Here is a diagram of my structure:
Pink Circle = Place to hang lights (No, there is not a place to hang lights at the intersection of 10, 11 & 12 - that is not a mistake).
"Start" = The only available electrical outlet.
Yellow Dots = Parts of the structure I want to run the lights along.
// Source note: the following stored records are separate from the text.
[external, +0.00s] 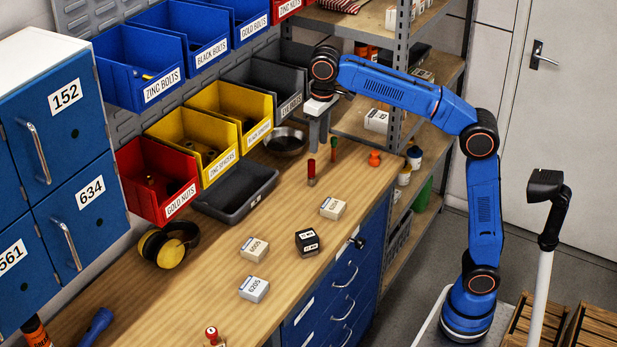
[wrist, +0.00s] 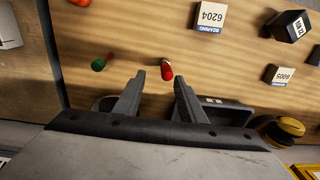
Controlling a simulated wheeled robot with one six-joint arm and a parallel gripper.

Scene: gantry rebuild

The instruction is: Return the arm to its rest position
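My blue arm (external: 390,88) reaches from its base at the right over the far end of the workbench. My gripper (external: 319,140) points down above the bench, fingers apart and empty. In the wrist view my gripper (wrist: 160,82) shows both dark fingers with a clear gap between the tips. A red cylinder (external: 311,172) stands on the wood beneath; in the wrist view the red cylinder (wrist: 167,71) appears just beyond the gap, apart from the fingers. A green-handled item (external: 334,148) stands close by.
Small boxes lie on the bench (external: 195,285), including a white box (external: 333,208) and a black one (external: 307,242). A grey tray (external: 237,192), a round metal dish (external: 285,142) and labelled bins line the wall side. A metal shelf post (external: 401,60) stands close behind my arm.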

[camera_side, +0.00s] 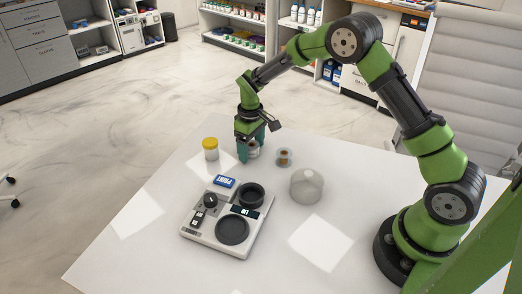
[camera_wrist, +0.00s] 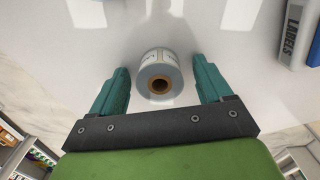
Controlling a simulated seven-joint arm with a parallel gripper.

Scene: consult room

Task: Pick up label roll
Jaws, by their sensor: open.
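The label roll (camera_wrist: 148,60) is a white roll with a brown core, between my open fingers in the wrist view. A narrow gap shows on each side of it. My gripper (camera_wrist: 159,74) has teal fingers and points down at the white table. In the side view my gripper (camera_side: 249,155) is low over the table's far part. The label roll (camera_side: 253,150) shows there only partly, mostly hidden by the fingers.
A yellow-lidded jar (camera_side: 210,150) stands left of my gripper, and a small clear container with brown contents (camera_side: 284,157) stands to its right. A translucent dome (camera_side: 306,187), a blue labels box (camera_side: 224,181) and a scale-like device (camera_side: 212,239) are nearer. The table's front left is clear.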

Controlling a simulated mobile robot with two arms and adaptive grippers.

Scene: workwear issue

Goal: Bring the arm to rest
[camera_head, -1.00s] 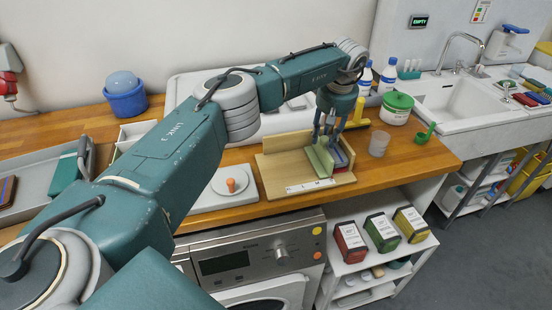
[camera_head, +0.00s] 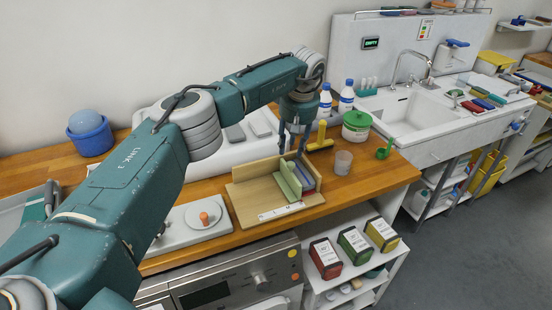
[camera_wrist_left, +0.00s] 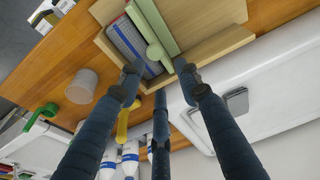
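My left arm reaches in from the left in the camera_head view. My left gripper (camera_head: 293,146) hangs fingers-down over the back of a wooden corner tray (camera_head: 246,199). A green upright item (camera_head: 287,181) and a blue and red item (camera_head: 305,176) stand side by side in the tray. In the left wrist view, the three dark fingers (camera_wrist_left: 158,80) are spread with nothing between them. The green item (camera_wrist_left: 153,28) and the blue-grey item (camera_wrist_left: 129,42) lie beyond the fingertips. My right gripper is not in view.
A yellow-handled tool (camera_head: 321,138), a clear cup (camera_head: 343,162), a green-lidded tub (camera_head: 356,126) and two bottles (camera_head: 346,97) stand right of and behind the tray.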

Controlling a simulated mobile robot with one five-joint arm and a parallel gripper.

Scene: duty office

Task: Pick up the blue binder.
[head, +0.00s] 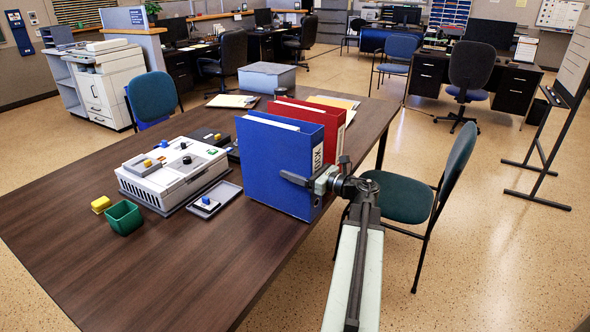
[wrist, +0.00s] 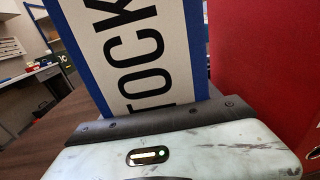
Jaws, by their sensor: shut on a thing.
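The blue binder (head: 272,170) stands upright near the right edge of the brown table (head: 150,270). My gripper (head: 310,180) is shut on its spine end, with one finger along the broad blue side facing the head camera. The other finger is mostly hidden. In the wrist view the binder's white spine label (wrist: 135,50) shows large black letters, in part "TOCK", right in front of my gripper (wrist: 160,125). I see no clear gap under the binder.
A red binder (head: 326,117) stands close behind the blue one; it is also at right in the wrist view (wrist: 265,65). A grey-white device (head: 172,175), a small grey tray (head: 222,197) and a green cup (head: 124,217) are to the left. A green chair (head: 405,200) is at right.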

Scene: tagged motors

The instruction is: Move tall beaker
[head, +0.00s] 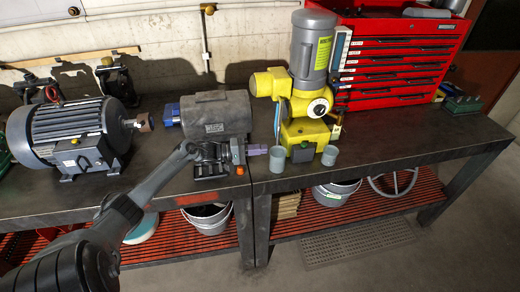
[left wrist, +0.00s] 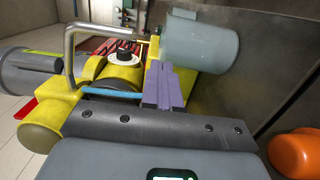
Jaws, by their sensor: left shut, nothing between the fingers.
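A grey beaker (head: 277,160), the taller-looking of two grey cups, stands upright on the bench in front of the yellow machine. In the left wrist view a grey beaker (left wrist: 200,42) shows just beyond my fingertips, slanted in the picture. My left gripper (head: 259,150) is at the beaker's left side, its purple fingers pointing right. The fingers are shut together with nothing between them, as the left wrist view (left wrist: 161,84) also shows. I cannot tell whether the tips touch the beaker. The second grey cup (head: 330,155) stands further right. My right gripper is not in view.
A grey motor (head: 80,135) sits at the left. A red tool chest (head: 395,60) stands behind. The bench (head: 420,140) is mostly clear at the right.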

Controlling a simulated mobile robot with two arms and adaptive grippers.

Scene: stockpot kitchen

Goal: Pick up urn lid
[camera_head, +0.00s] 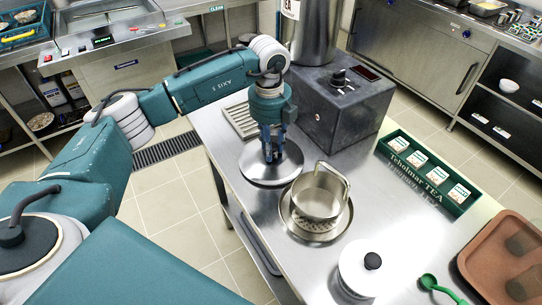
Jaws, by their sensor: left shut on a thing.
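The urn lid (258,172) is a round, shiny metal disc at the left edge of the steel counter. My left gripper (271,153) points straight down over its middle and is shut on it, seemingly at the knob, which the fingers hide. The lid looks level; I cannot tell whether it rests on the counter or hangs just above it. The steel urn (314,35) stands behind on a dark grey base unit (337,108) with a black knob. Its top is out of view. My right gripper is not in view.
A metal pot with a handle (319,194) stands on a round drip plate right of the lid. A white lidded vessel (359,271) is nearer. A green tea box (427,173), green spoon (429,282) and brown tray (509,250) lie to the right. A slatted grille (240,121) lies behind the lid.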

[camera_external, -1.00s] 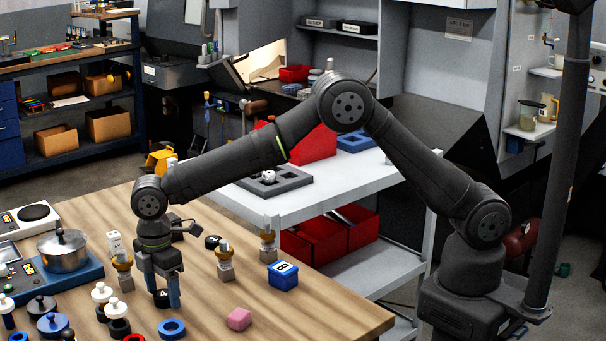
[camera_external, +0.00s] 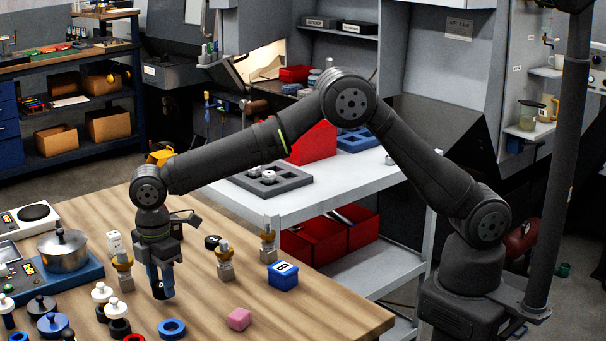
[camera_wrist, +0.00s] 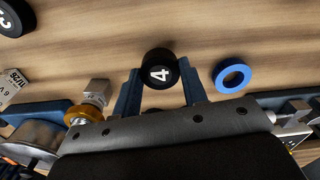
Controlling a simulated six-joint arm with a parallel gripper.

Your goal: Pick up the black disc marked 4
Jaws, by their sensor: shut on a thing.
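The black disc marked 4 (camera_wrist: 159,70) is between the two blue fingers of my gripper (camera_wrist: 160,90) in the wrist view, with its white 4 showing. In the external view the disc (camera_external: 159,291) is at the fingertips of my gripper (camera_external: 161,288), largely covered by the fingers. My gripper points down and is shut on the disc. The disc looks tilted in the external view. I cannot tell for sure how far it is above the wooden table.
A blue ring (camera_external: 172,328) lies close by on the table (camera_external: 215,310). A pink block (camera_external: 239,318) and a blue block marked 8 (camera_external: 283,275) are to the right. Brass-topped pieces (camera_external: 225,262) stand behind. White and black knobbed pieces (camera_external: 103,296) crowd the left.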

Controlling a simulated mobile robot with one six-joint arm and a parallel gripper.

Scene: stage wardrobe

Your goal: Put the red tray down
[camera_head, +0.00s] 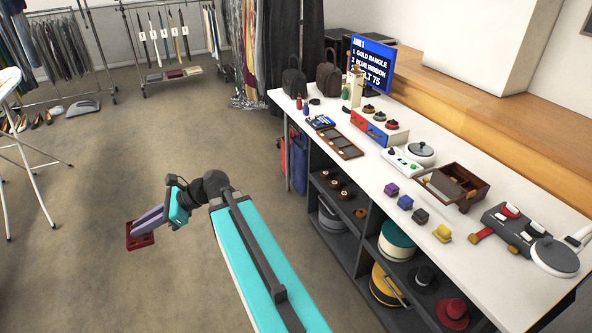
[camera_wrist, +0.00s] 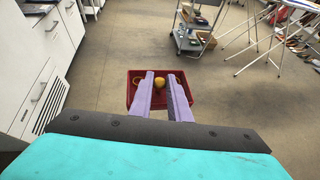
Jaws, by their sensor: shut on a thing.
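The red tray (camera_head: 139,242) is at the tips of my gripper (camera_head: 146,220), over open floor left of the long table. My purple fingers are shut on it. In the wrist view the red tray (camera_wrist: 132,98) shows beyond and between the fingers of my gripper (camera_wrist: 162,82). A round yellow-gold thing (camera_wrist: 158,84) lies in it between the fingers, and a brownish ring-like thing (camera_wrist: 138,81) shows at its left. The fingers hide parts of the tray. Its height above the floor is hard to tell.
The long white table (camera_head: 456,176) on the right holds boxes, hats, small coloured blocks and a sign (camera_head: 371,65). Its shelves hold hat boxes. An ironing board (camera_head: 10,82) stands at left. In the wrist view a grey cart (camera_wrist: 190,42) stands beyond the tray.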

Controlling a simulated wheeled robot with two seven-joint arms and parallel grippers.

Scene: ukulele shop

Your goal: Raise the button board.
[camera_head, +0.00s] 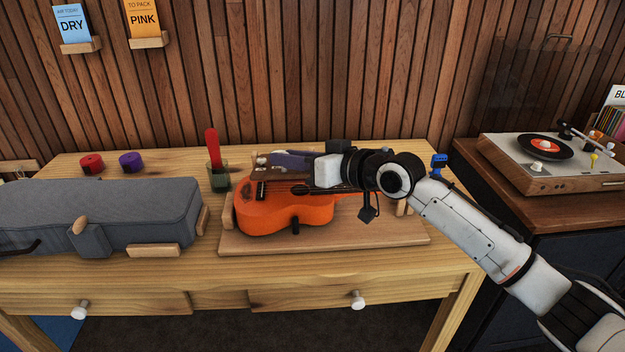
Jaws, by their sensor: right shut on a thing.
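My right gripper (285,160) reaches in from the right above the orange ukulele and points left. Its fingers are shut on a small pale piece (262,161) behind the ukulele's lower end, which seems to be the button board. Most of that piece is hidden by the fingers and the ukulele, so I cannot tell whether it is raised or resting. The orange ukulele (275,216) lies on a wooden board (330,239) with small end blocks. My right wrist covers part of its neck. My left gripper is not in view.
A grey case (120,205) fills the table's left side. A green cup (219,178) with a red-handled tool stands near the ukulele. Red (91,163) and purple (131,161) rolls sit behind the case. A record player (550,160) is on the right cabinet.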

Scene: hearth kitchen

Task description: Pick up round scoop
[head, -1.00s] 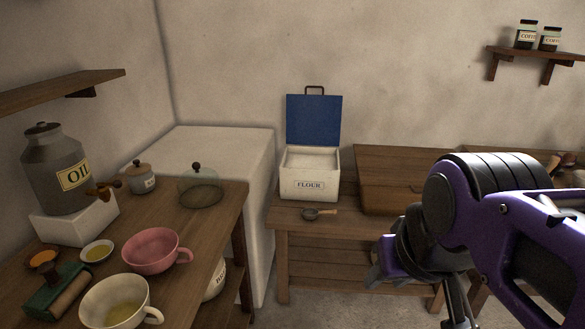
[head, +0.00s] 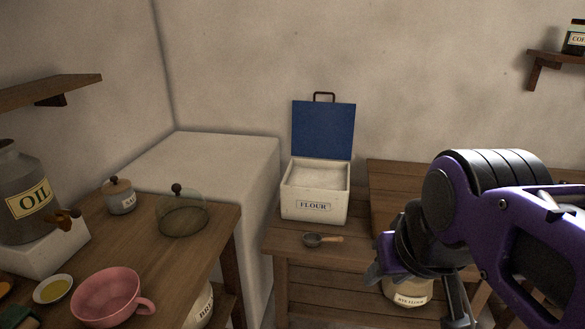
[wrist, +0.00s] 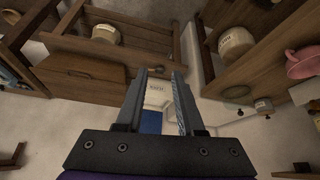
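The round scoop (head: 313,240) has a small dark bowl and a wooden handle pointing right. It lies on the wooden bench (head: 283,231) in front of the flour bin. My gripper is at the lower right of the head view, in front of and to the right of the scoop, well apart from it. In the wrist view the two fingers of my gripper (wrist: 160,82) stand wide apart with nothing between them. The flour bin (wrist: 157,94) shows beyond the fingers.
The white flour bin (head: 300,206) stands with its blue lid (head: 322,130) raised. A side table on the left holds a pink cup (head: 105,298), a glass dome (head: 184,212) and an oil can (head: 35,196). A white block (head: 235,165) fills the corner. A labelled jar (head: 408,292) sits low, below my arm.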

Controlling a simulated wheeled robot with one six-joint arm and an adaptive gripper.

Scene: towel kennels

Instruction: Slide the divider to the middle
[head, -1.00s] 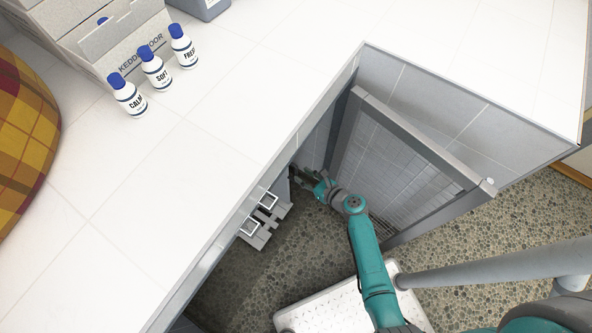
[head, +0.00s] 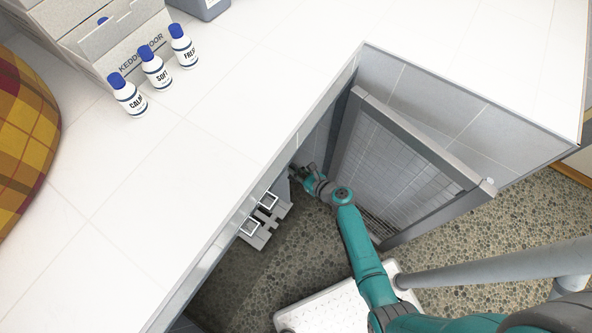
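My gripper (head: 297,173) reaches under the white counter into the opening beside the mesh door. Its fingertips are small, dark and partly covered by the counter edge. I cannot tell whether they are open or shut. A pale grey panel edge (head: 284,188) shows just below and left of the fingertips and may be the divider. Most of it is hidden under the counter. I cannot tell whether my gripper touches it. Grey fittings with white square frames (head: 269,201) sit in front of it, lower left of my gripper.
The mesh door (head: 385,165) stands open to the right of my arm. Several bottles (head: 155,70) and a grey box (head: 115,45) stand on the counter (head: 180,170).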

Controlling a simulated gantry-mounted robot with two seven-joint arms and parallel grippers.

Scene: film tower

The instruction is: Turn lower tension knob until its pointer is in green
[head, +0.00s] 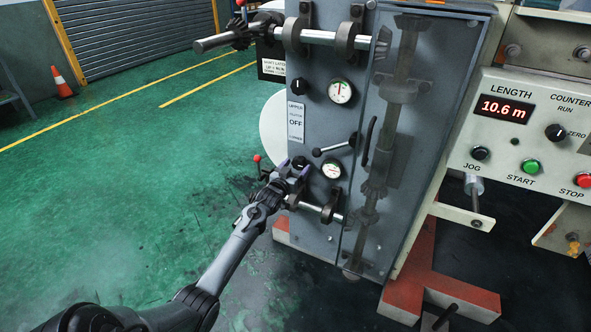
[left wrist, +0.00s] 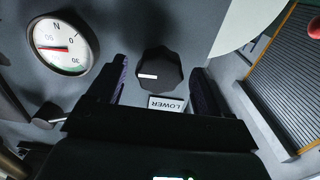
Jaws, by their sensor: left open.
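The lower tension knob (left wrist: 158,74) is black and faceted with a white mark, beside a LOWER label (left wrist: 167,103). My left gripper (head: 293,168) is at the lower part of the grey panel and hides most of this knob in the head view. In the left wrist view the open fingers of my left gripper (left wrist: 160,68) stand on either side of the knob, with gaps showing. The lower gauge (head: 331,169) is round and white.
An upper knob (head: 299,86) and upper gauge (head: 340,91) sit higher on the panel. A black-knobbed lever (head: 334,147) is just above the lower gauge. A roller shaft (head: 318,208) sticks out below. A red-tipped lever (head: 258,160) is left of the gripper. The green floor is open at left.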

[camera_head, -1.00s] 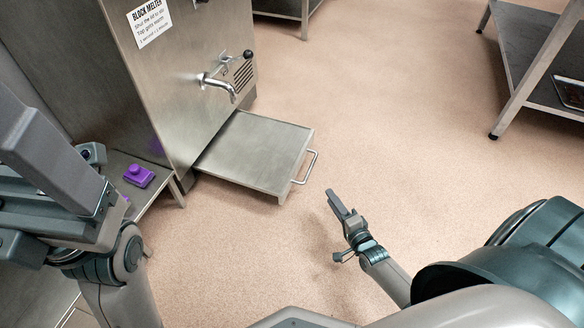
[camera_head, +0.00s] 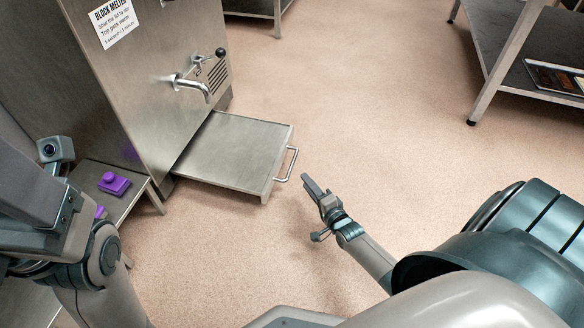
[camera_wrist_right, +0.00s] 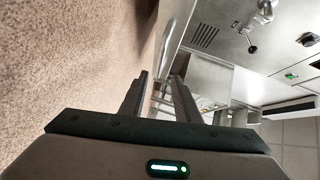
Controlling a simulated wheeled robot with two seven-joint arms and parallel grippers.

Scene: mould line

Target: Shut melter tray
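The melter tray (camera_head: 232,150) is a flat steel drawer sticking out from the foot of the steel block melter (camera_head: 150,85). Its bar handle (camera_head: 289,165) is on its right-hand end. My right gripper (camera_head: 308,183) is just right of and below the handle in the head view, apart from it and empty. In the right wrist view its two fingers (camera_wrist_right: 160,88) stand apart with a gap between them. Thin bright bars show beyond the gap there; I cannot tell whether they are the handle. My left arm comes in at the left; its fingertips are not visible.
A tap (camera_head: 190,85) sticks out above the tray. A low steel stand (camera_head: 128,205) with a purple mould (camera_head: 114,184) is left of the tray. A steel table (camera_head: 515,65) with a dark tray on its lower shelf is at the upper right. The floor between is clear.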

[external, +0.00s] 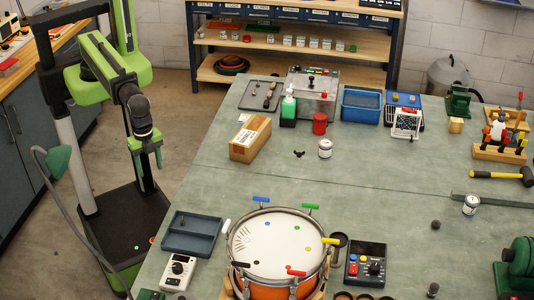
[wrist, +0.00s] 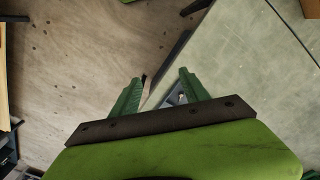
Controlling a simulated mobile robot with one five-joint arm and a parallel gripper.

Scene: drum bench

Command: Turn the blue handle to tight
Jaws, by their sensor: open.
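A drum (external: 275,250) with an orange shell and a white head stands near the front edge of the bench. Coloured T-handles sit around its rim. The blue handle (external: 261,199) is at the rim's far side, left of the green handle (external: 310,206). A yellow handle (external: 331,241) is at the right, and a red handle (external: 296,272) and a black handle (external: 240,264) are at the near side. My gripper (external: 146,184) hangs beyond the bench's left edge, well away from the drum.
A blue-grey tray (external: 190,234) and a white meter (external: 178,272) lie left of the drum. A black control box (external: 366,263) stands at its right. A cardboard box (external: 250,138) is farther back. The bench between box and drum is mostly clear.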

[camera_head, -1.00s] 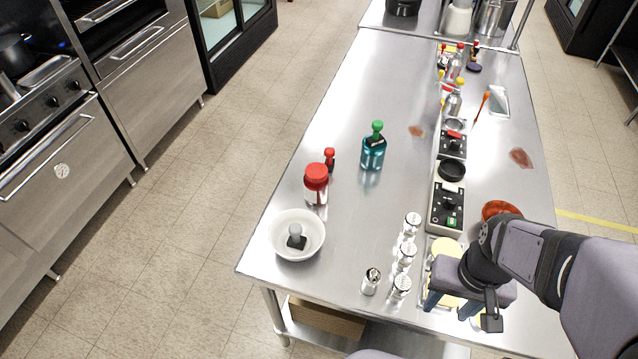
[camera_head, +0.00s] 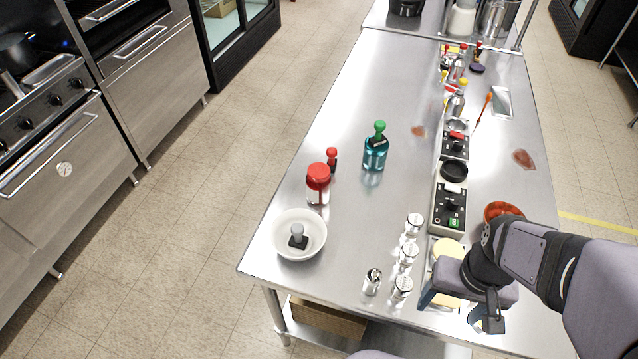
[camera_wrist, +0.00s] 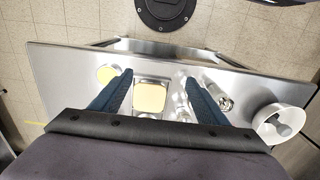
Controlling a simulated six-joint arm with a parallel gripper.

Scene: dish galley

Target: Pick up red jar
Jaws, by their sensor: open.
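The red jar (camera_head: 318,184) has a red lid and a clear body with dark red contents low inside. It stands upright on the left side of the steel table in the head view, behind the white bowl. I cannot make it out in the wrist view. My gripper (camera_head: 458,312) is at the table's front right, well to the right of the jar and nearer the front edge. In the wrist view, my gripper (camera_wrist: 162,92) has its two blue fingers spread apart, with nothing held between them.
A white bowl (camera_head: 281,240) holding a grey-handled tool stands in front of the jar. A small red-topped bottle (camera_head: 331,158) is close behind it, and a teal bottle (camera_head: 375,155) is farther back. Metal shakers (camera_head: 407,253) stand between jar and gripper. A control box (camera_head: 447,207) lies mid-table.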

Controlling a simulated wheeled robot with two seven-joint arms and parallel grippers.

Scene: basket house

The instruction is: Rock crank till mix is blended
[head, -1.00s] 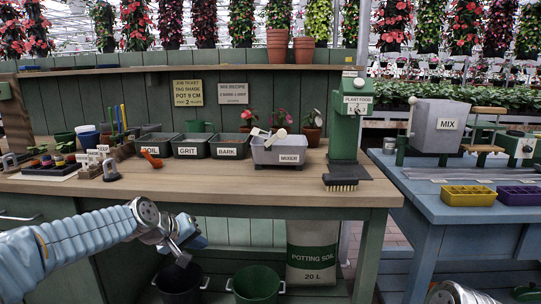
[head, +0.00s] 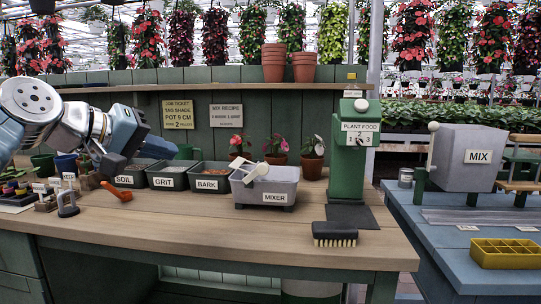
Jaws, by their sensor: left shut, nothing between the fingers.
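The grey mixer tub (head: 280,191), labelled MIXER, stands on the wooden bench. A pale crank handle (head: 256,170) lies tilted across its top left rim. The mix inside is hidden by the tub wall. My left gripper (head: 112,172) is shut and empty, above the bench near the soil bin (head: 125,180), left of the mixer and apart from it. My right gripper is out of view; part of my arm may lie outside the frame.
Grit (head: 172,182) and bark (head: 207,184) bins stand between my left gripper and the mixer. A green plant food dispenser (head: 347,175) and a brush (head: 334,240) stand to the right. A side table holds a grey MIX hopper (head: 478,152).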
Based on my previous questions, I began looking into "Route Efficiency Problem" Algorithms. I used this post, Solving Chinese Postman algorithm with eulerization, to get started, which lead me to this code (with thanks to #DamianoFantini for his help in my previous post to set the graph up correctly):
gg <- graph_from_edgelist(cbind(c(1:4, 6, 8, 10, 12, 14, 16:19, 1, 6, 8, 21, 12, 14, 5, 7, 9, 11, 13, 15),
c(2:5, 7, 9, 11, 13, 15, 17:20, 6, 8, 10, 12, 14, 16, 7, 9, 11, 13, 15, 20)))
ll=matrix(
c( 0,0, 75.25,0, 150.5,0, 225.8125,0, 302.8125,0,
0,-87, 302.8125,-87,
0,-173.8125, 302.8125,-173.8125,
0,-260.9375, 302.8125,-260.9375,
16,-384.3125, 302.8125,-384.3125,
16,-435.9575, 302.8125,-435.9375,
16,-525.1875, 75.25,-525.1875, 150.5,-525.1875, 225.8125,-525.1875, 302.8175,-525.1875, 16, -260.9375),
ncol=2,byrow=TRUE)
# SOURCE: https://stackoverflow.com/q/40576910/1152809
make.eulerian <- function(graph){
# Carl Hierholzer (1873) had explained how eulirian cycles exist for graphs that are
# 1) connected, and 2) contain only vertecies with even degrees. Based on this proof
# the posibility of an eulerian cycle existing in a graph can be tested by testing
# on these two conditions.
#
# This function assumes a connected graph.
# It adds edges to a graph to ensure that all nodes eventuall has an even numbered. It
# tries to maintain the structure of the graph by primarily adding duplicates of already
# existing edges, but can also add "structurally new" edges if the structure of the
# graph does not allow.
# save output
info <- c("broken" = FALSE, "Added" = 0, "Successfull" = TRUE)
# Is a number even
is.even <- function(x){ x %% 2 == 0 }
# Graphs with an even number of verticies with uneven degree will more easily converge
# as eulerian.
# Should we even out the number of unevenly degreed verticies?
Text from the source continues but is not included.